Pourquoi les partenariats sont importants
- Conformément aux approches sectorielles, l’établissement de partenariats entre les forces de police, fréquemment les principaux acteurs de sécurité en contact direct avec les survivantes, les autres acteurs de sécurité (tels que les forces armées dans certaines circonstances) et les organisations intervenant depuis le niveau des politiques jusqu’à celui des activités communautaires (tels que les organismes de gestion et de supervision, notamment les organes du pouvoir exécutif et du pouvoir législatif, les ministères et les groupes de la société civile notamment les groupement de femmes, les commissions des droits de la personne, les médias, les entreprises privées et les bureaux de médiateurs) a pour effet d’assurer que les apports d’une initiative particulière en faveur de la sécurité contribue à l’instauration de changements au niveau des institutions et de l’ensemble du système.
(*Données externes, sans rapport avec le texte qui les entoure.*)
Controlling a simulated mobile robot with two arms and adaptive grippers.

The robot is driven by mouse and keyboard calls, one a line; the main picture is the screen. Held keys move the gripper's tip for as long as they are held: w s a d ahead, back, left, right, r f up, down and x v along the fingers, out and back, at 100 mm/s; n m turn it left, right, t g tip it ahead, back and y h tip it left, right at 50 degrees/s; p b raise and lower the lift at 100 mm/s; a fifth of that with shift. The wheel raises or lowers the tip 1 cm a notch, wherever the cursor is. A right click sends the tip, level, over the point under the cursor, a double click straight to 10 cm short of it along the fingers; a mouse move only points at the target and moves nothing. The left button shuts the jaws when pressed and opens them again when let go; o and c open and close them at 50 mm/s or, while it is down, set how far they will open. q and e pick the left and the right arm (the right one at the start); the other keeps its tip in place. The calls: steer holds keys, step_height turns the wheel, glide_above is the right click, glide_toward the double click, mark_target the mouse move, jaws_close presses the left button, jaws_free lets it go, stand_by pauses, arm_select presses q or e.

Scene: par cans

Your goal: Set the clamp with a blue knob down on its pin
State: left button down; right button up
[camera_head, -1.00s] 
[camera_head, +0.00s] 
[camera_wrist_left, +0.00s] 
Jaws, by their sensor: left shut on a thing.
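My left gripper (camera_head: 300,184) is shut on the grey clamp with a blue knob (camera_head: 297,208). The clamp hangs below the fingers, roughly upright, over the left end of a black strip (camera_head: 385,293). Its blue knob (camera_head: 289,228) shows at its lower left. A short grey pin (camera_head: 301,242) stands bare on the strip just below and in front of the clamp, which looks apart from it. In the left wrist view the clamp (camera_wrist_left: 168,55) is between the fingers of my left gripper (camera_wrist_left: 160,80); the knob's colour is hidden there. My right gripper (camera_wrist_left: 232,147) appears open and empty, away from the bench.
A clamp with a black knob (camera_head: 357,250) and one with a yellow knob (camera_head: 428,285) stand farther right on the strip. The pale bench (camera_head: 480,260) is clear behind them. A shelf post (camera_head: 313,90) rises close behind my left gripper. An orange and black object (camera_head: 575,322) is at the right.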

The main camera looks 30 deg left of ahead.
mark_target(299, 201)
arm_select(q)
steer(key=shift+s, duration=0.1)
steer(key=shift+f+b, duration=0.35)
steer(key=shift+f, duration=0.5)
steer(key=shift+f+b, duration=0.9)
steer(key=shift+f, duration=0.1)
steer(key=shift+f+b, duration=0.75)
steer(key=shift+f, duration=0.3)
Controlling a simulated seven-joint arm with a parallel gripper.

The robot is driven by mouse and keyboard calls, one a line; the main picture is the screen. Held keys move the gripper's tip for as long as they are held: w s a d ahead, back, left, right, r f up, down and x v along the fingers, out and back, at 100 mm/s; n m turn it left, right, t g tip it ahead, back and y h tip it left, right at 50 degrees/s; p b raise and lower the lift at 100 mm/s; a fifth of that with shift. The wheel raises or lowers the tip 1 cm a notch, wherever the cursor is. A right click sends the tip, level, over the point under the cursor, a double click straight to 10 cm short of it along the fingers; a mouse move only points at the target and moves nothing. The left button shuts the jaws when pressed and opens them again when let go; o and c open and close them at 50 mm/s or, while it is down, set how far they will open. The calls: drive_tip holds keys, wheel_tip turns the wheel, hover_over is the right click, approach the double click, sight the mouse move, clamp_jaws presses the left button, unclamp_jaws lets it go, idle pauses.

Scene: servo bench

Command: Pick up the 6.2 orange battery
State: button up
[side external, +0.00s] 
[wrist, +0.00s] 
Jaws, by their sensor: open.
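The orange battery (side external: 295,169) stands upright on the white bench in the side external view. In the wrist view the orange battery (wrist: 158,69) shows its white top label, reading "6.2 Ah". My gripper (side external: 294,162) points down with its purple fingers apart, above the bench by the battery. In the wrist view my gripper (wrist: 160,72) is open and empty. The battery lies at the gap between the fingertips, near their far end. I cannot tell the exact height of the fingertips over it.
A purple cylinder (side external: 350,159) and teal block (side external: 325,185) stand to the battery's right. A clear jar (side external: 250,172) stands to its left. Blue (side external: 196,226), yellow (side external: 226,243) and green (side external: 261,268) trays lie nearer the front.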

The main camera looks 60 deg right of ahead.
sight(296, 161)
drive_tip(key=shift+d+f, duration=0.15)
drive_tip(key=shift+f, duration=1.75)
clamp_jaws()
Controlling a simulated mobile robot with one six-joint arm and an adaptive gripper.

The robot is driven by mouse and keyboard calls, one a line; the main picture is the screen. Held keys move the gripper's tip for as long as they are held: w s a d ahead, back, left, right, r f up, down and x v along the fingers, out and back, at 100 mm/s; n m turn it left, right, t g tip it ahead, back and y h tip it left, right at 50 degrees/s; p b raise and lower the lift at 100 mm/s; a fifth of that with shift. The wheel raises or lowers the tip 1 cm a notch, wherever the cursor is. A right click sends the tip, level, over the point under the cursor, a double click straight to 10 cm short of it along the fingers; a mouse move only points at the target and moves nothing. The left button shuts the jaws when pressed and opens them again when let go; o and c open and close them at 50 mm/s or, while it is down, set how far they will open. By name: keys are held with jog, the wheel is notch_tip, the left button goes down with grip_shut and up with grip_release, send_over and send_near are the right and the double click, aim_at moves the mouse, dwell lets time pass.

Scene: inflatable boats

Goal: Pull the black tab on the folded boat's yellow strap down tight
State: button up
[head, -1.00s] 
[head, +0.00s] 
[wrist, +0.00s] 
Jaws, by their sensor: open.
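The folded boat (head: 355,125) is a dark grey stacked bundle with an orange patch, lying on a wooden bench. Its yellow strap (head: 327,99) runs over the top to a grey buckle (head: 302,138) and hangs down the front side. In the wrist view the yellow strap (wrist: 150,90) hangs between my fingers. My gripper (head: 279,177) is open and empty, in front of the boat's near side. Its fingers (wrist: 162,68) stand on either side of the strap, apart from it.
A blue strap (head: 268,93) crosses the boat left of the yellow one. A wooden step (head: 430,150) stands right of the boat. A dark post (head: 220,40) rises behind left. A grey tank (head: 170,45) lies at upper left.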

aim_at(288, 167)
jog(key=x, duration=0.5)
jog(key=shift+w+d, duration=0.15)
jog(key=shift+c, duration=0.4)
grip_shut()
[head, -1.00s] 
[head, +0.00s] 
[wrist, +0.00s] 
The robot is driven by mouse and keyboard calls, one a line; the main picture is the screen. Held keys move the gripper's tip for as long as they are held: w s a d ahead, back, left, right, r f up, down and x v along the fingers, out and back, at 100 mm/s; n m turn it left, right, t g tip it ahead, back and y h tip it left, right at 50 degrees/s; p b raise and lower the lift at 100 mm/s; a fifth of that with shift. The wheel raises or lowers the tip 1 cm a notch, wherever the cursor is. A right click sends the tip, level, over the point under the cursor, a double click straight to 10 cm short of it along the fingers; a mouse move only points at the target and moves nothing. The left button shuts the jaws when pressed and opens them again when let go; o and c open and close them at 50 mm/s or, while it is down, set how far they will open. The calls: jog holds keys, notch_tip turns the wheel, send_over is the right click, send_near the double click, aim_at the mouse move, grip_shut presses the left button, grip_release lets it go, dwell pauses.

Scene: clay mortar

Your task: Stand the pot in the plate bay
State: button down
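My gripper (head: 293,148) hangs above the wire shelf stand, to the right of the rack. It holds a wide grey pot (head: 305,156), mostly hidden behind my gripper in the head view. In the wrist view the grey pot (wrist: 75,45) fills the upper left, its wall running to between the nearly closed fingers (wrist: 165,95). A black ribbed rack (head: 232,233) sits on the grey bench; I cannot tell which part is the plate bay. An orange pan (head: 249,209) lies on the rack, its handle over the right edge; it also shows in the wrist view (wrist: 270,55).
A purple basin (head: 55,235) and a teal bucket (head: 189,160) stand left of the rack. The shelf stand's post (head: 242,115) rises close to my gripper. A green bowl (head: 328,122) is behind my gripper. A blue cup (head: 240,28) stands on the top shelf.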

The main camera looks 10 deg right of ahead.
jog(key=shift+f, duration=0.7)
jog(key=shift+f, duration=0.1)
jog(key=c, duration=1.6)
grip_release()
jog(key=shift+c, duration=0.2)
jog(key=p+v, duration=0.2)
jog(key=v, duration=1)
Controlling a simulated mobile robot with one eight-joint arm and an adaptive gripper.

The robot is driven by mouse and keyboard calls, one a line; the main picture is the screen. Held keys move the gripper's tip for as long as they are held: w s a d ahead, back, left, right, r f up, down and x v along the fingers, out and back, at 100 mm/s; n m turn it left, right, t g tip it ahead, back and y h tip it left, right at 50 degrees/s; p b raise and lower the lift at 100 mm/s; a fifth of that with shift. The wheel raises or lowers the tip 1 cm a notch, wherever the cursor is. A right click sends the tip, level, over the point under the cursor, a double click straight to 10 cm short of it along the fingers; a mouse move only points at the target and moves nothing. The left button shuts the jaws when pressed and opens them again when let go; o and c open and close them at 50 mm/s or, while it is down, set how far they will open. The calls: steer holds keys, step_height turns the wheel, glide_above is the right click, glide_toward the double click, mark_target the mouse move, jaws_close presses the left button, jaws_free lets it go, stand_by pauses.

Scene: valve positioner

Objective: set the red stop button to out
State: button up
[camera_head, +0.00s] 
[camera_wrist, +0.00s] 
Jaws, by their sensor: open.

- Les partenariats entre le secteur de la sécurité et d’autres secteurs (santé, justice, etc.) et acteurs, notamment les organisations de la société civile, les groupes de soutien féminin et d’assistance juridique et les organisations fournissant des services d’hébergement/de logement, sont importants pour fournir les services les plus complets possibles aux survivantes. Les partenariats multisectoriels peuvent contribuer à éduquer les personnels des forces de police sur la violence sexiste et sur les expériences des femmes et des filles ainsi qu’à leur faire mieux comprendre les types d’interaction et les modalités de documentation nécessaires pour soutenir les survivantes qui peuvent souhaiter se pourvoir en justice. Voir par exemple l’étude de cas sur la Conférence multiorganisations d’évaluation des risques (en anglais) au Royaume-Uni.
- L’appropriation locale des programmes et les partenariats communautaires avec la police peuvent améliorer la qualité des services fournis aux survivantes, en accroissant la demande de services de sécurité de la part des femmes et des filles et en augmentation la confiance des survivantes. Ceci peut contribuer à vaincre les hésitations des femmes et des filles à s’adresser à la police et autres personnels de sécurité, en particulier s’ils ont la réputation d’être peu disposés à intervenir ou peu sensibles aux besoins des survivantes, voire d’être eux-mêmes les auteurs des actes de violence. Ce type de collaboration est une composante fondamentale de la police de proximité.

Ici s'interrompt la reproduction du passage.